Take every line that has the string "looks" and copy it out.

Robot episode data

===============

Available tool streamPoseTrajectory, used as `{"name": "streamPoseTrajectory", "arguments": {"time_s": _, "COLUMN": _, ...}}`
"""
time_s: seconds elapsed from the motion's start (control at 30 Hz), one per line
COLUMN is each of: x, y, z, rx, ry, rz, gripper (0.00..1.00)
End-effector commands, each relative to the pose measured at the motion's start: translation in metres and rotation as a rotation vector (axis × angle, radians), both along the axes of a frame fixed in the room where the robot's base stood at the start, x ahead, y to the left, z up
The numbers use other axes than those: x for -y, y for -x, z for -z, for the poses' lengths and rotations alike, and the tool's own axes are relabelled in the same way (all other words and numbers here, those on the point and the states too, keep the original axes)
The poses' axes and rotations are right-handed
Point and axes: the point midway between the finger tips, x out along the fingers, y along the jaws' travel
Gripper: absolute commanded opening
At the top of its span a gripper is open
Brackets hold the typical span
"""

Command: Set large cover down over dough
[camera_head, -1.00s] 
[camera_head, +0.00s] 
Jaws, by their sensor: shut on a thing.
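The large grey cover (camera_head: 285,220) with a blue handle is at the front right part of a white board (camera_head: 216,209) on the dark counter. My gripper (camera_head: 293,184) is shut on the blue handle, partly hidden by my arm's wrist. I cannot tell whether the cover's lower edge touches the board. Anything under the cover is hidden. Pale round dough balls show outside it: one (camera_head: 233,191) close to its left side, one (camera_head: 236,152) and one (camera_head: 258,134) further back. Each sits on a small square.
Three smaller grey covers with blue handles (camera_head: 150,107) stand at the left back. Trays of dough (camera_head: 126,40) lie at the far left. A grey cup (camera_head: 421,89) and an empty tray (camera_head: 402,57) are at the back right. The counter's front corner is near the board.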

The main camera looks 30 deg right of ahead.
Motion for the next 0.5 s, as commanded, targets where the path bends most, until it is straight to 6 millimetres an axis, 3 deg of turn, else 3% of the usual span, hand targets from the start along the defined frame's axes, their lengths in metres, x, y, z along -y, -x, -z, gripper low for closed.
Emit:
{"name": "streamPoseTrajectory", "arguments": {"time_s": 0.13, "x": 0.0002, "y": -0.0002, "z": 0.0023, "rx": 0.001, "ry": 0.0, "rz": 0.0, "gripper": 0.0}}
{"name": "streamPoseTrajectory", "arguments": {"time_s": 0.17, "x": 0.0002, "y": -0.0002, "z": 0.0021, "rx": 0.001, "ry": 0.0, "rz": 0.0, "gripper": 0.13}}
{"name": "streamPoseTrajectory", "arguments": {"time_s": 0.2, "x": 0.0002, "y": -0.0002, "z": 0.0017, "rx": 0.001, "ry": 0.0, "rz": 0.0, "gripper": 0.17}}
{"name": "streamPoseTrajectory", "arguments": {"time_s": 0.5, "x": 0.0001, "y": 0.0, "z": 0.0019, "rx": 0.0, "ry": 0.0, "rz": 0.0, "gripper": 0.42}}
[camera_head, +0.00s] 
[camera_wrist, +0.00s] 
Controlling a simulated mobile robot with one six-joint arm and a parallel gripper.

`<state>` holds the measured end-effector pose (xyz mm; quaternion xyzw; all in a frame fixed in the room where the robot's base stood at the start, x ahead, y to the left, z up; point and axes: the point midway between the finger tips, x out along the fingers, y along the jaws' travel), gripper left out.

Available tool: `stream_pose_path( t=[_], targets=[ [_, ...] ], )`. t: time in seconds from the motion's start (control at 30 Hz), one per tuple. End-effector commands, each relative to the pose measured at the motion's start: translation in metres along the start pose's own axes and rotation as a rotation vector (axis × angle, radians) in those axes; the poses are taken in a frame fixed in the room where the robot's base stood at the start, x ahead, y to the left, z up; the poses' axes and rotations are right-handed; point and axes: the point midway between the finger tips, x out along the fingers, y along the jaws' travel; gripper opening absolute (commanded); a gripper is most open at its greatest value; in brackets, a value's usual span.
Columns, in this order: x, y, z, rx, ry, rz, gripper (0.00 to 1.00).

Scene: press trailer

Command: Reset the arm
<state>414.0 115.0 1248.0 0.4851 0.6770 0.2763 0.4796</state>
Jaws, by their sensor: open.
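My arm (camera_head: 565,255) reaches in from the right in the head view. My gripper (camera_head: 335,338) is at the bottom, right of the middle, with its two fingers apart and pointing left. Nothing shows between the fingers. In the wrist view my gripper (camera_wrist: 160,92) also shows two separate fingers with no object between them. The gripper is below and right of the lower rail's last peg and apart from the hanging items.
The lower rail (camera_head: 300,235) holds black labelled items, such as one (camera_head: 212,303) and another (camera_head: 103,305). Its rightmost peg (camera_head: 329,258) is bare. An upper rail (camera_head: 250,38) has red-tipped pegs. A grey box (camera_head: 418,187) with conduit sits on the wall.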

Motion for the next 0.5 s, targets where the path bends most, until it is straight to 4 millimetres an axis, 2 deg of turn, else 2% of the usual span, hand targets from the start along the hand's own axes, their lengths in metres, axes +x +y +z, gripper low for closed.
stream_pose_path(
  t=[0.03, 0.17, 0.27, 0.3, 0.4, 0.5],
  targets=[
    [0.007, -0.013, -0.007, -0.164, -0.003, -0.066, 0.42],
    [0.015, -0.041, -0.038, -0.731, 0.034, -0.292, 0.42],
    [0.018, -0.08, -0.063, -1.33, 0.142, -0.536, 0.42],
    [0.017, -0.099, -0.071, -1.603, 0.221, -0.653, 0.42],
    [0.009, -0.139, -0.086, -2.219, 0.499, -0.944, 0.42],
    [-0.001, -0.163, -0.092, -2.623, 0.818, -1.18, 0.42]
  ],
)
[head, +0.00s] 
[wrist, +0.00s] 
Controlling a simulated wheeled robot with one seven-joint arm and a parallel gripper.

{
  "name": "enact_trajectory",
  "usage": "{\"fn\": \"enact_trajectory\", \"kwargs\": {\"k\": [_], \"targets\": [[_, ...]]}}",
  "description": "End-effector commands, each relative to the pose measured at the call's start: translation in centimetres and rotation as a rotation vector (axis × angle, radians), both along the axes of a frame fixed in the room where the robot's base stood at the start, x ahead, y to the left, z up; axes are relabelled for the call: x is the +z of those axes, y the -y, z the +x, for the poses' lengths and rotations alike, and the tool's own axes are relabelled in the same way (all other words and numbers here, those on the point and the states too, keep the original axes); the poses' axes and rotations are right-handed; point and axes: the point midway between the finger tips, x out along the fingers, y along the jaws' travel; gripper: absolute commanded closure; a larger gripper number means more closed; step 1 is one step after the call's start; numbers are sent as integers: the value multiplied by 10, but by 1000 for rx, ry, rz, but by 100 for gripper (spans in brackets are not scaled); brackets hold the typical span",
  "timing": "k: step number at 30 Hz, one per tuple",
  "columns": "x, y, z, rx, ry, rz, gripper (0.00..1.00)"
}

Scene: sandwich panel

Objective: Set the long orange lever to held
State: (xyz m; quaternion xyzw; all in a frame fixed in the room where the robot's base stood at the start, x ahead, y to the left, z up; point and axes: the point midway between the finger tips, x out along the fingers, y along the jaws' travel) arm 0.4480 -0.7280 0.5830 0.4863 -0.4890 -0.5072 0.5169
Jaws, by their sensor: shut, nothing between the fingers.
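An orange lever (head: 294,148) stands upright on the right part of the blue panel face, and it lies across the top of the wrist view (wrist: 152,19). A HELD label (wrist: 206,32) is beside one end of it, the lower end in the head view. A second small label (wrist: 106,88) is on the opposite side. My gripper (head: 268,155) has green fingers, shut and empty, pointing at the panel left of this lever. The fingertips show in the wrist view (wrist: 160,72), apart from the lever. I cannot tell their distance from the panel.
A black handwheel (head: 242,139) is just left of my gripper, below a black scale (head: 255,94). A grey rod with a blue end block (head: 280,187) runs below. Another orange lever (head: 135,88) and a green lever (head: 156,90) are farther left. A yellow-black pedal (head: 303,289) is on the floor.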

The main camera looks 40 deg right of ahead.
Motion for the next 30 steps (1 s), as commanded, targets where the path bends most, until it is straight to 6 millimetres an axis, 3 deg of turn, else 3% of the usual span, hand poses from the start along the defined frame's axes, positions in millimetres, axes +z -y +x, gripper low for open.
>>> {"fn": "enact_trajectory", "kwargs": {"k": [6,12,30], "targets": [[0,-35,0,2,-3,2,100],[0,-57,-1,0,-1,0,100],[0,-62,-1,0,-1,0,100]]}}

===============

• ANSWER TO THE EXERCISE
The main camera looks 30 deg right of ahead.
The main camera looks 40 deg right of ahead.

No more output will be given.